Pitol murió este jueves a las 09:30 horas en Xalapa por complicaciones de una afasia progresiva que le afectaba desde hace varios años.

Desde muy joven sintió el llamado del viaje, que con el tiempo se convirtió en uno de los móviles de su obra literaria, la cual ha marcado a varias generaciones de lectores y escritores de América Latina y el mundo.

Nació en la ciudad de Puebla el 18 de marzo de 1933. A la edad de cinco años contrajo paludismo, al que le llamaban “malaria consultiva”, lo cual le condujo desde pequeño a la lectura debido a los largos periodos de reposo que debía guardar. Comenzó con Verne, Stevenson, Dickens y a los doce años ya había terminado La guerra y la paz.

A los dieciséis o diecisiete años estaba ya familiarizado con Proust, Faulkner, Mann, Wolf, Kafka, Neruda, Borges, los poetas del grupo Contemporáneos, mexicanos, los del 27 españoles, y los clásicos españoles.

Vivió en Europa durante 18 años. En México estudió derecho en la Universidad Nacional Autónoma de México (UNAM) y fue titular de esa carrera en la Universidad Veracruzana de Xalapa y en la Universidad de Bristol, en Estados Unidos. Pitol fue traductor, profesor, editor y también diplomático en París, Varsovia, Budapest, Moscú y Praga.

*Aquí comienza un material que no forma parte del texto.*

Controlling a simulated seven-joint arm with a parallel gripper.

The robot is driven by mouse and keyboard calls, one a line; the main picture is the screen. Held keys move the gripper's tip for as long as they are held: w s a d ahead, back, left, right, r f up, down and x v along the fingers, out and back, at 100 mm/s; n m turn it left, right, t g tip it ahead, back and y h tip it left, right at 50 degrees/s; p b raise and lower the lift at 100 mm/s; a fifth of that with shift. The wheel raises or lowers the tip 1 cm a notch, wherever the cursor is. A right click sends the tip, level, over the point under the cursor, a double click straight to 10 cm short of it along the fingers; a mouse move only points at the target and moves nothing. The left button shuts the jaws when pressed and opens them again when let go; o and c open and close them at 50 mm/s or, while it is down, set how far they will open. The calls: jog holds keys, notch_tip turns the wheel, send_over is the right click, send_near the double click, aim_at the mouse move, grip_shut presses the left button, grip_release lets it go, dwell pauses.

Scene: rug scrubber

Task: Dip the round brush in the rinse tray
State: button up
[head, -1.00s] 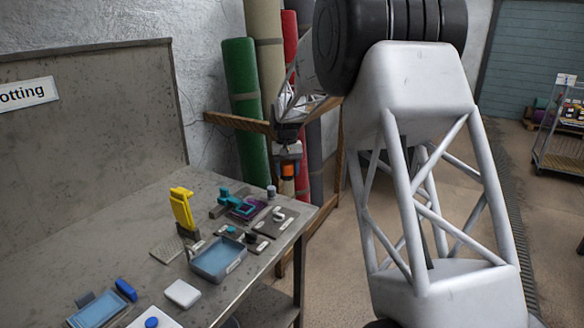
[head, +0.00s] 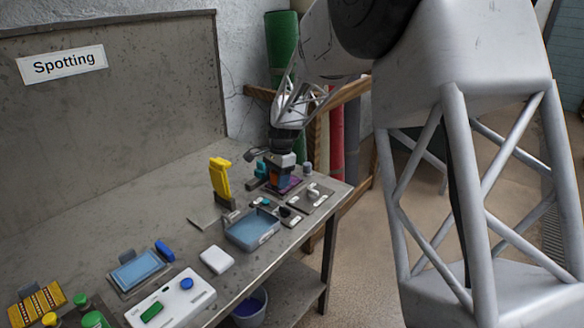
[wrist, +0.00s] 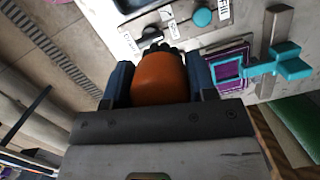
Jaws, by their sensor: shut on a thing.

En una entrevista con La Jornada en 2010, el escritor mexicano confesó: “Yo me aventuro a decir que soy los libros que he leído, la pintura que he visto, la música escuchada y olvidada, las calles recorridas. Uno es su niñez, su familia, unos cuantos amigos, algunos triunfos, bastante fastidio. Uno es una suma mermada por infinitas restas. Uno está conformado por tiempo, adicciones y credos diferentes”.

En una entrevista con Carlos Monsiváis, Pitol explicó que recurría con frecuencia a Jorge Luis Borges cuando se estancaba en un texto y no lograba continuarlo pensaba en una frase del autor argentino para cerrar su párrafo.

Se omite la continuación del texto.